+++ GIVEN DATA

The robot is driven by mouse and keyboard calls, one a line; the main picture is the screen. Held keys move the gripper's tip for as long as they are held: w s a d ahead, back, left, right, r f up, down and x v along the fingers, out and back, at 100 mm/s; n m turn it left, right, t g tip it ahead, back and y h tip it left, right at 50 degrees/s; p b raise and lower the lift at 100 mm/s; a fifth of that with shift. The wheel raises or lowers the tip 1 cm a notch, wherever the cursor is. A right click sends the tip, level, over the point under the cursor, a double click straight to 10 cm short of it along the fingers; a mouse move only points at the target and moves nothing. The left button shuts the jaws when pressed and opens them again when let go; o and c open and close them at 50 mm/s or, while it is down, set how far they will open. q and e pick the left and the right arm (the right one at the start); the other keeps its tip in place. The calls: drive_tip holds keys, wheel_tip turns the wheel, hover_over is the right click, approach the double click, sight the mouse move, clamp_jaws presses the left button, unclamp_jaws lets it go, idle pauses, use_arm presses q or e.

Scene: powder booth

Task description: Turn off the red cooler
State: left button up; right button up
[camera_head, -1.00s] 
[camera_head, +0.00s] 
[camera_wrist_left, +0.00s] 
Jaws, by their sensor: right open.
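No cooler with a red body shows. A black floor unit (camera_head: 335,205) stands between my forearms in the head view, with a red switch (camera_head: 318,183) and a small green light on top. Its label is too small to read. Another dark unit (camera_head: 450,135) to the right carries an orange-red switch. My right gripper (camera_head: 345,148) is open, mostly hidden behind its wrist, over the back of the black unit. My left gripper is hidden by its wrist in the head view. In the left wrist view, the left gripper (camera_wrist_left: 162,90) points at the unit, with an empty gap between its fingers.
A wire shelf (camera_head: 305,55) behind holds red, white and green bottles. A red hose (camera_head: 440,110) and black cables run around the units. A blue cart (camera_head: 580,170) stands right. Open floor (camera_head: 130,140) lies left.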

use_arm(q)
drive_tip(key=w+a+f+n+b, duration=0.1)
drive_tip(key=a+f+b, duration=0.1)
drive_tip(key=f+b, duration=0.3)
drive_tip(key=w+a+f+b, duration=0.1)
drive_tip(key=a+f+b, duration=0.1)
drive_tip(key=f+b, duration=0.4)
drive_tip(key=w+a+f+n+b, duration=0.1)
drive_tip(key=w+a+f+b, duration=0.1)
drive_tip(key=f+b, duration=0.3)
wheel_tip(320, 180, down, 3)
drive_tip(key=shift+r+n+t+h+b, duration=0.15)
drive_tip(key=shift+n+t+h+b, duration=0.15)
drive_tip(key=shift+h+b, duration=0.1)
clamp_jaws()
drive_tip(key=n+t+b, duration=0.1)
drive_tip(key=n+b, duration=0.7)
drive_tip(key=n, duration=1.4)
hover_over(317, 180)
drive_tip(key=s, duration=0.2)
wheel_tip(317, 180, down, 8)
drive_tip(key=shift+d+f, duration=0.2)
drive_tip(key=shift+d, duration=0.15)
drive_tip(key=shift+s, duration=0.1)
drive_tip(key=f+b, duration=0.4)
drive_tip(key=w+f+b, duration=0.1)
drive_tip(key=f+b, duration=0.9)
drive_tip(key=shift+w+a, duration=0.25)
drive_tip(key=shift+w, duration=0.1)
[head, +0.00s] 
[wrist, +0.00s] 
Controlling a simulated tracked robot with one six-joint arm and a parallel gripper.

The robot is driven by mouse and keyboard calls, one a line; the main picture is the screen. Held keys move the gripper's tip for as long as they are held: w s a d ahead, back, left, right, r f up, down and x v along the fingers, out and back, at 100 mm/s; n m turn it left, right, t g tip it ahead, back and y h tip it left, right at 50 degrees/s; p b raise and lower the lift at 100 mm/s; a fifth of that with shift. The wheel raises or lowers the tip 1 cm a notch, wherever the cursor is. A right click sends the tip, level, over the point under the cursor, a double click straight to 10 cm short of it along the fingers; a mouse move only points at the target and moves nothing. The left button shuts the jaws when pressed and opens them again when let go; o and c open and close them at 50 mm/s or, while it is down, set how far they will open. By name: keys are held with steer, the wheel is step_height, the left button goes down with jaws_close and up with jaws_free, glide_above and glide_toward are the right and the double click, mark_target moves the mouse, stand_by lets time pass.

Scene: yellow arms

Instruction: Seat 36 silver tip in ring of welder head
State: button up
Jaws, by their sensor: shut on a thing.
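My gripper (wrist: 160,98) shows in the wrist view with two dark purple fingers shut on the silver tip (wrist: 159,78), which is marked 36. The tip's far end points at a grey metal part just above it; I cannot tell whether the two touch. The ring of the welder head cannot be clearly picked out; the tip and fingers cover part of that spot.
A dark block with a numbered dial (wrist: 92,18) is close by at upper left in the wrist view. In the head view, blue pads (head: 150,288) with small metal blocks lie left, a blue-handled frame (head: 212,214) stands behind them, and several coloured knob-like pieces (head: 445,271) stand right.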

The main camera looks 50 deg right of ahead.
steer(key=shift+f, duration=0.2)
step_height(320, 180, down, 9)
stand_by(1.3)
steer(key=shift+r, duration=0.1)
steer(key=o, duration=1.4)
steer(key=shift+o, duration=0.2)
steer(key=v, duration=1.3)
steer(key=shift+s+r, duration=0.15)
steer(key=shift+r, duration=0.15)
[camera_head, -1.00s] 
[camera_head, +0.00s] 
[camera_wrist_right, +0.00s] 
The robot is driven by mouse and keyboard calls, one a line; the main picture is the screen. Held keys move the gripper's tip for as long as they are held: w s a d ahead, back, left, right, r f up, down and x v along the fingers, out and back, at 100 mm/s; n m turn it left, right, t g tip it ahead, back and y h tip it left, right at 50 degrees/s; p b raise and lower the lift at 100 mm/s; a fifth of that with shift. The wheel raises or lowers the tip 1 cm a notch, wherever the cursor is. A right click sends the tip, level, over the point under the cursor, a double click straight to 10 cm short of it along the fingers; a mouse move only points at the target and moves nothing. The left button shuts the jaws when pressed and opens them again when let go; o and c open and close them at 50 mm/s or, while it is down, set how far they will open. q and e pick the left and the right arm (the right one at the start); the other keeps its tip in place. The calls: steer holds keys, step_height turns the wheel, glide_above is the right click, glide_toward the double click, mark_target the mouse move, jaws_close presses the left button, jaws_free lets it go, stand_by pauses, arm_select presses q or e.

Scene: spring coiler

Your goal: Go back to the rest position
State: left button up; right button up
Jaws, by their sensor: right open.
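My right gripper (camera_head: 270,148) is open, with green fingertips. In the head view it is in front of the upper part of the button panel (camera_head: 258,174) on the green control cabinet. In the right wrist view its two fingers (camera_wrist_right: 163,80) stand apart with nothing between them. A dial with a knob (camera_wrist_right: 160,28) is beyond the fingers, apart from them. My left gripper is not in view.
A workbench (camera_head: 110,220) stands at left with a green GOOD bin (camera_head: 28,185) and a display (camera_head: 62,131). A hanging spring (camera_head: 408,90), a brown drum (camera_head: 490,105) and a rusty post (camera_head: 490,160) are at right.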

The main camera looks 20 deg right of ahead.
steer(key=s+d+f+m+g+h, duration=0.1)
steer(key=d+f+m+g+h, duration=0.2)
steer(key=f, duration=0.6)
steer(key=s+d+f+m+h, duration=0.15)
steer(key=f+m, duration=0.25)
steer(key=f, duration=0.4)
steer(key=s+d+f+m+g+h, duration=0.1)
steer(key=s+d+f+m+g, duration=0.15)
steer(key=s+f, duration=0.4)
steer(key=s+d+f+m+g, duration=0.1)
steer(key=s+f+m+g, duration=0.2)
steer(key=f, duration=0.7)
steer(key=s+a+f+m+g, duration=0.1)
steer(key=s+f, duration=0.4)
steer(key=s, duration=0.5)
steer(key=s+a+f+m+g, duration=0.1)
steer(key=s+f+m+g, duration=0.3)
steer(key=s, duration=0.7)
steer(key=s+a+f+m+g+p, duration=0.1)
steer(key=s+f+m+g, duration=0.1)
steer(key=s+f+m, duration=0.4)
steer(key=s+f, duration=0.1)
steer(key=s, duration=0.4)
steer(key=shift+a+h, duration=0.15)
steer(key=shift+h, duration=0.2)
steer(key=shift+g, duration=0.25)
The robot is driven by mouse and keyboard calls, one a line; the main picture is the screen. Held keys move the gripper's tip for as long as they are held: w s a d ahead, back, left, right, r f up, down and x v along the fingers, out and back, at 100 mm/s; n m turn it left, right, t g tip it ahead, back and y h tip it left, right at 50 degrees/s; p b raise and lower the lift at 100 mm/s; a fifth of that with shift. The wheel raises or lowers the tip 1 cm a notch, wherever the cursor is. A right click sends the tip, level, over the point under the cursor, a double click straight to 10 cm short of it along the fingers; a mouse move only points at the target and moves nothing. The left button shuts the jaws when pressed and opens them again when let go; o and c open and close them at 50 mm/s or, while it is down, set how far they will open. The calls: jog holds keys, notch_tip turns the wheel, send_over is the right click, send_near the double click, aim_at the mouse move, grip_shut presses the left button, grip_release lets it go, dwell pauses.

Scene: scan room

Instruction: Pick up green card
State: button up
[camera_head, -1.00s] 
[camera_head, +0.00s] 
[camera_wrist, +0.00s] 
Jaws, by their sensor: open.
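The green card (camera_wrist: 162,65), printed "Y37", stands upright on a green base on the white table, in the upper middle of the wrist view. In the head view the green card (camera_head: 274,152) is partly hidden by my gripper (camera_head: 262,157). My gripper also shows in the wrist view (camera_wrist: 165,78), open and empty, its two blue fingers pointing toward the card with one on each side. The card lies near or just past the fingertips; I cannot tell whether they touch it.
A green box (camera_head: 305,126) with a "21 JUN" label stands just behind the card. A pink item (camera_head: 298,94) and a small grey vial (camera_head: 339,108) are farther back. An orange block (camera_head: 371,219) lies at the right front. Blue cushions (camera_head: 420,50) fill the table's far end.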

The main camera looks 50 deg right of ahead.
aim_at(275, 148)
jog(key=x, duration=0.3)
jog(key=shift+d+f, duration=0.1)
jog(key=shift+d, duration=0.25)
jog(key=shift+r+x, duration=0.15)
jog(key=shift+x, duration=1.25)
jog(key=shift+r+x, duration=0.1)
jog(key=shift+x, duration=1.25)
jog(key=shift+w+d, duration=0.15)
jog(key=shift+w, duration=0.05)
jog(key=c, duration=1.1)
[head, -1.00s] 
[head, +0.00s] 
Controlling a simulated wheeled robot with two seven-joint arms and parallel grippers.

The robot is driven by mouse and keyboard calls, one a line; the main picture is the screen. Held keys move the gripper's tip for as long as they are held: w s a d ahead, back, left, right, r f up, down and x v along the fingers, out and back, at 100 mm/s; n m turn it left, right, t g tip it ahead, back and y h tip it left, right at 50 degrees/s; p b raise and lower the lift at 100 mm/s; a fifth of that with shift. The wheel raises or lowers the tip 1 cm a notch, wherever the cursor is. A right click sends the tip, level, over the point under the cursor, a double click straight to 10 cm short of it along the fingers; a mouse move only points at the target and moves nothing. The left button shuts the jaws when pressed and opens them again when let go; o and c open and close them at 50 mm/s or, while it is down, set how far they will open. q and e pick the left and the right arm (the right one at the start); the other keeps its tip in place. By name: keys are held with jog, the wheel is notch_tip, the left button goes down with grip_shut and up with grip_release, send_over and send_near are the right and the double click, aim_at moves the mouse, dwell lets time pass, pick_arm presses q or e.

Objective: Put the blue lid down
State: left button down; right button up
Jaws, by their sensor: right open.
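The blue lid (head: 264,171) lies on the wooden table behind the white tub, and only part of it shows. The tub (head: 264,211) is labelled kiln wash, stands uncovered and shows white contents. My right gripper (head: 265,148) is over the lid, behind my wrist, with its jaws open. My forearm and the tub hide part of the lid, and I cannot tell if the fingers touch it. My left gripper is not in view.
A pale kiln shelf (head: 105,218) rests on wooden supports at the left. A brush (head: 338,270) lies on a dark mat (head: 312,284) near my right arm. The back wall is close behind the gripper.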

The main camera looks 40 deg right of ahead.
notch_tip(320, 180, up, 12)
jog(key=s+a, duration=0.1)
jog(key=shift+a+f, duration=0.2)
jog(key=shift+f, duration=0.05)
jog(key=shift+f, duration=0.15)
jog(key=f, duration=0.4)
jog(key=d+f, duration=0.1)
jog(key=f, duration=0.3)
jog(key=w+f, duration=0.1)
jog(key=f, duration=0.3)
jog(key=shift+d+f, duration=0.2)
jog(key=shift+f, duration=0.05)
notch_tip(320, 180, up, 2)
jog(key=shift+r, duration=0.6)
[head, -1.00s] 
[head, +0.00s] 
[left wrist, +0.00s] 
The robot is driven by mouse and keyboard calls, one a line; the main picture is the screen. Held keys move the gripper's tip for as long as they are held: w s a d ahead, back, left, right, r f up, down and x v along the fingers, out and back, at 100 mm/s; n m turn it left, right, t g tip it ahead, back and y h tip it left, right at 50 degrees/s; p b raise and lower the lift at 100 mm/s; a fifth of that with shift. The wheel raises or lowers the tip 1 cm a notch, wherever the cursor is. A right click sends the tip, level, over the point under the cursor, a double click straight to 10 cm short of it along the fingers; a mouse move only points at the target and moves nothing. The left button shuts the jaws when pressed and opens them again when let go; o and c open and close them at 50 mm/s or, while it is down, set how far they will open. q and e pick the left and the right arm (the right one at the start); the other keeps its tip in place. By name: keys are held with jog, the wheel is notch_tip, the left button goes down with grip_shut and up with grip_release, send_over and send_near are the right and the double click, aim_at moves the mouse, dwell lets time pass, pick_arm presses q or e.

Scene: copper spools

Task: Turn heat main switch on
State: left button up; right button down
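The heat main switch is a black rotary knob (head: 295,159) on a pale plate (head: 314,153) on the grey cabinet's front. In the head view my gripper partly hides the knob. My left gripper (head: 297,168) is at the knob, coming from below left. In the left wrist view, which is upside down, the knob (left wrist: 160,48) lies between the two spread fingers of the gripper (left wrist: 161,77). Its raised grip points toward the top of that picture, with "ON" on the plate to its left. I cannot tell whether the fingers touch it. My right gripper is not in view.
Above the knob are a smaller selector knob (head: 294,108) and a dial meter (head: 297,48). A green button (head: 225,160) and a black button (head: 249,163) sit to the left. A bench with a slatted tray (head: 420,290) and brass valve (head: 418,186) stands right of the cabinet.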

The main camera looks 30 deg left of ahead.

++++++

== THE TASK ==
List all lines above in which the string "Scene" appears.

== RESULT OF THIS TASK ==
Scene: powder booth
Scene: yellow arms
Scene: spring coiler
Scene: scan room
Scene: copper spools

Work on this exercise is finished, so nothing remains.